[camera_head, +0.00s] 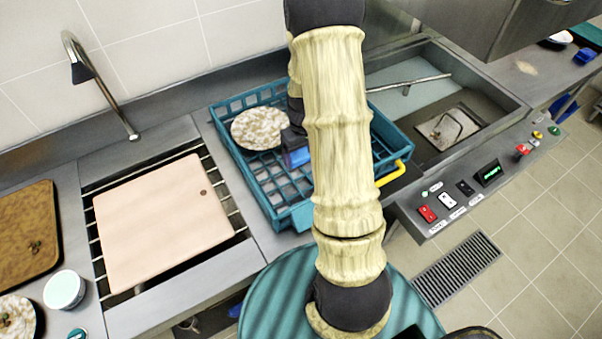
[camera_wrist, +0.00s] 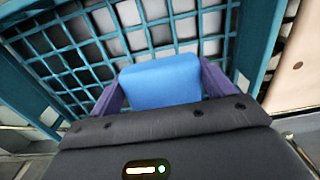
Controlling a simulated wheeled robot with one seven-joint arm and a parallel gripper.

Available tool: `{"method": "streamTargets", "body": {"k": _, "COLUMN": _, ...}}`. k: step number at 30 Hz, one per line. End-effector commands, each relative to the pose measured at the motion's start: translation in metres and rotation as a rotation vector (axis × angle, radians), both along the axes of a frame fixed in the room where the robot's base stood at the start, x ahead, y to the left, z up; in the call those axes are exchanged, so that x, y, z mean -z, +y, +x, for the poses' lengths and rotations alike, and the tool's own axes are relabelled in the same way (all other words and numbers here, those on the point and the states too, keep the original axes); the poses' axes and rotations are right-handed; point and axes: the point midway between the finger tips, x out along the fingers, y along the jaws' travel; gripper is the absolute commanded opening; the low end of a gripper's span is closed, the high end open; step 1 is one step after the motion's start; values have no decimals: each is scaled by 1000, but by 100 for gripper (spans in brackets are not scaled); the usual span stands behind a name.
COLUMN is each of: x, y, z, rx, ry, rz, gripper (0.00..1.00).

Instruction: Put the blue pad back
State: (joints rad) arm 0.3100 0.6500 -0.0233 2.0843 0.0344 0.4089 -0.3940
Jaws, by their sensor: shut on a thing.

---

Transcribe the material as is, with images omitted.

[camera_head, +0.00s] 
[camera_wrist, +0.00s] 
Controlling a simulated wheeled robot with one seven-joint arm and a parallel gripper.

Available tool: `{"method": "streamTargets", "body": {"k": _, "COLUMN": _, ...}}`. k: step number at 30 Hz, one per line. End-effector commands, each relative to the pose measured at the motion's start: translation in metres and rotation as a rotation vector (axis × angle, radians), both along the axes of a frame fixed in the room where the robot's base stood at the start, x ahead, y to the left, z up; in the call those axes are exchanged, so that x, y, z mean -z, +y, +x, for the poses' lengths and rotations alike, and the tool's own axes are relabelled in the same way (all other words and numbers here, those on the point and the states too, keep the original axes); the poses' axes and rotations are right-handed; point and axes: the point midway between the finger tips, x out along the fingers, y along the jaws' travel; gripper is the absolute commanded opening; the low end of a gripper's span is closed, the high end open; step 1 is one step after the motion's start; values have no decimals: each is scaled by 1000, but by 100 for gripper (spans in brackets are not scaled); the usual span stands behind a name.
COLUMN is each of: x, y, z, rx, ry, rz, gripper (0.00..1.00).

Instruction: Put the blue pad back
State: (joints rad) arm 0.3100 0.6500 -0.0233 2.0843 0.0344 0.4089 -0.3940
Jaws, by their sensor: shut on a thing.

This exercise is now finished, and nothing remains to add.